Exercise description: Beneath this task is a listing; retype all of it exactly.

Records provided:
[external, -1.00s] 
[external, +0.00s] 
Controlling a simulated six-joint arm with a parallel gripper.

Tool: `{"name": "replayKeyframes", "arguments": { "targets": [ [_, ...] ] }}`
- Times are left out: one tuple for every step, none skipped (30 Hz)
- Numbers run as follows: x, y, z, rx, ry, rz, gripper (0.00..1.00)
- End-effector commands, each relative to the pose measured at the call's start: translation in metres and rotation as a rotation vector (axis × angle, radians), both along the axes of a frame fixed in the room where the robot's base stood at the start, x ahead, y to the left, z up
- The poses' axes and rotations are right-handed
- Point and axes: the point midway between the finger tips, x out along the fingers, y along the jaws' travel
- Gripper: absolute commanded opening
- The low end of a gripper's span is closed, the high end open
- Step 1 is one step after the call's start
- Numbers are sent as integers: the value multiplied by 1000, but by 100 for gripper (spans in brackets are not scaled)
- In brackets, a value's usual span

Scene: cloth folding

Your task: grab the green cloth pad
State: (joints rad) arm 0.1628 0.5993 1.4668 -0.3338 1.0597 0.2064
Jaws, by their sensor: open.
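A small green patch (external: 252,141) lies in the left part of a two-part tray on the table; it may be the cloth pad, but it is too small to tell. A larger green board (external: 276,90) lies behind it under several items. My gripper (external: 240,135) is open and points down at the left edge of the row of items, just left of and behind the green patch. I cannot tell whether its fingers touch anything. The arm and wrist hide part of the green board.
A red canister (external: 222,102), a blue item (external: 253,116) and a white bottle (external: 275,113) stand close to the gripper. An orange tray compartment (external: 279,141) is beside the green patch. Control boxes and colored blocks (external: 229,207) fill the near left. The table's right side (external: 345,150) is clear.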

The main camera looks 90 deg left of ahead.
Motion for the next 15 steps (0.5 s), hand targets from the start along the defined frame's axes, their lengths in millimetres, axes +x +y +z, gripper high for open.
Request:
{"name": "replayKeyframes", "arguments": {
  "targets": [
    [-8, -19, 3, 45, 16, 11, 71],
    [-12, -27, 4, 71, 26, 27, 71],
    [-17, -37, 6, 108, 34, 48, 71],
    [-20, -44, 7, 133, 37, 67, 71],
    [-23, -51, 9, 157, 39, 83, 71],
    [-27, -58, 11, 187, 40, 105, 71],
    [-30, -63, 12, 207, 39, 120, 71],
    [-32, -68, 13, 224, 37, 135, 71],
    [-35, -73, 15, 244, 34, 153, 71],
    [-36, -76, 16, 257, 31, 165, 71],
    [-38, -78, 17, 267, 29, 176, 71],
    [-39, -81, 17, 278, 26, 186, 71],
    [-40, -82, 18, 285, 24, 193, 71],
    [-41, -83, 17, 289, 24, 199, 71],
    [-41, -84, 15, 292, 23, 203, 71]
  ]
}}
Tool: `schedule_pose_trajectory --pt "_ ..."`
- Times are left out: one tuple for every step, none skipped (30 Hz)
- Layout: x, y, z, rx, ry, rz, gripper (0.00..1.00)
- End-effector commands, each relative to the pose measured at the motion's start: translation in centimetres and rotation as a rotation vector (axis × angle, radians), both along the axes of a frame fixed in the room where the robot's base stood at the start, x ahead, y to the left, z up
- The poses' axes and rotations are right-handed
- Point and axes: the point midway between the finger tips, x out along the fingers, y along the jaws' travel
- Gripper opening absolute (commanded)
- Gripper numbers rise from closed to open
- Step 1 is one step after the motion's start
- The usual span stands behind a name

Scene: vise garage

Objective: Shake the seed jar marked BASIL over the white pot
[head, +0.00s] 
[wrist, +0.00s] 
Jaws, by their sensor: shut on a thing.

Result below:
[external, -1.00s] 
[external, +0.00s] 
Controlling a simulated six-joint arm with a parallel gripper.

Tool: `{"name": "replayKeyframes", "arguments": { "targets": [ [_, ...] ] }}`
- Times are left out: one tuple for every step, none skipped (30 Hz)
- Numbers run as follows: x, y, z, rx, ry, rz, gripper (0.00..1.00)
- End-effector commands, each relative to the pose measured at the call's start: translation in metres and rotation as a rotation vector (axis × angle, radians), both along the axes of a frame fixed in the room where the robot's base stood at the start, x ahead, y to the left, z up
- The poses' axes and rotations are right-handed
- Point and axes: the point midway between the finger tips, x out along the fingers, y along the jaws' travel
- Gripper: absolute commanded opening
- The low end of a gripper's span is closed, the high end open
- Step 1 is one step after the call's start
- Numbers are sent as integers: the value multiplied by 1000, but by 100 for gripper (spans in brackets are not scaled)
- In brackets, a value's usual span

Scene: cloth folding

Your task: grab the green cloth pad
State: (joints rad) arm 0.1628 0.5993 1.4668 -0.3338 1.0597 0.2064
Jaws, by their sensor: open.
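A small green patch (external: 252,141) lies in the left part of a two-part tray on the table; it may be the cloth pad, but it is too small to tell. A larger green board (external: 276,90) lies behind it under several items. My gripper (external: 240,135) is open and points down at the left edge of the row of items, just left of and behind the green patch. I cannot tell whether its fingers touch anything. The arm and wrist hide part of the green board.
A red canister (external: 222,102), a blue item (external: 253,116) and a white bottle (external: 275,113) stand close to the gripper. An orange tray compartment (external: 279,141) is beside the green patch. Control boxes and colored blocks (external: 229,207) fill the near left. The table's right side (external: 345,150) is clear.

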The main camera looks 90 deg left of ahead.
Motion for the next 15 steps (0.5 s), hand targets from the start along the defined frame's axes, their lengths in millimetres, axes +x +y +z, gripper high for open.
Request:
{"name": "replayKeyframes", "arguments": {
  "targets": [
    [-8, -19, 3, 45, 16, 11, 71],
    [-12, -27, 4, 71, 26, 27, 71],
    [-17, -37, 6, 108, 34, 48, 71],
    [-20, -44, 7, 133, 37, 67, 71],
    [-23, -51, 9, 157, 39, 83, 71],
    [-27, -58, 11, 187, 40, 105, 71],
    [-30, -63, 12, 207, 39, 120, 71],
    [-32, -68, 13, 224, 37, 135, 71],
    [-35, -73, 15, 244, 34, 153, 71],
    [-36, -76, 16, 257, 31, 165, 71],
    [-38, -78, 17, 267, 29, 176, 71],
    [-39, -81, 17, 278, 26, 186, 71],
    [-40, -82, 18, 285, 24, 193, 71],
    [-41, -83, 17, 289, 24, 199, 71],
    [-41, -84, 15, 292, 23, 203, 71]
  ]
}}
Tool: `schedule_pose_trajectory --pt "_ ..."`
- Times are left out: one tuple for every step, none skipped (30 Hz)
- Layout: x, y, z, rx, ry, rz, gripper (0.00..1.00)
- End-effector commands, each relative to the pose measured at the motion's start: translation in centimetres and rotation as a rotation vector (axis × angle, radians), both along the axes of a frame fixed in the room where the robot's base stood at the start, x ahead, y to the left, z up
- The poses' axes and rotations are right-handed
- Point and axes: the point midway between the finger tips, x out along the fingers, y along the jaws' travel
- Gripper opening absolute (commanded)
- Gripper numbers rise from closed to open
- Step 1 is one step after the motion's start
- The usual span stands behind a name

Scene: vise garage

Objective: Shake the seed jar marked BASIL over the white pot
[head, +0.00s] 
[wrist, +0.00s] 
Jaws, by their sensor: shut on a thing.

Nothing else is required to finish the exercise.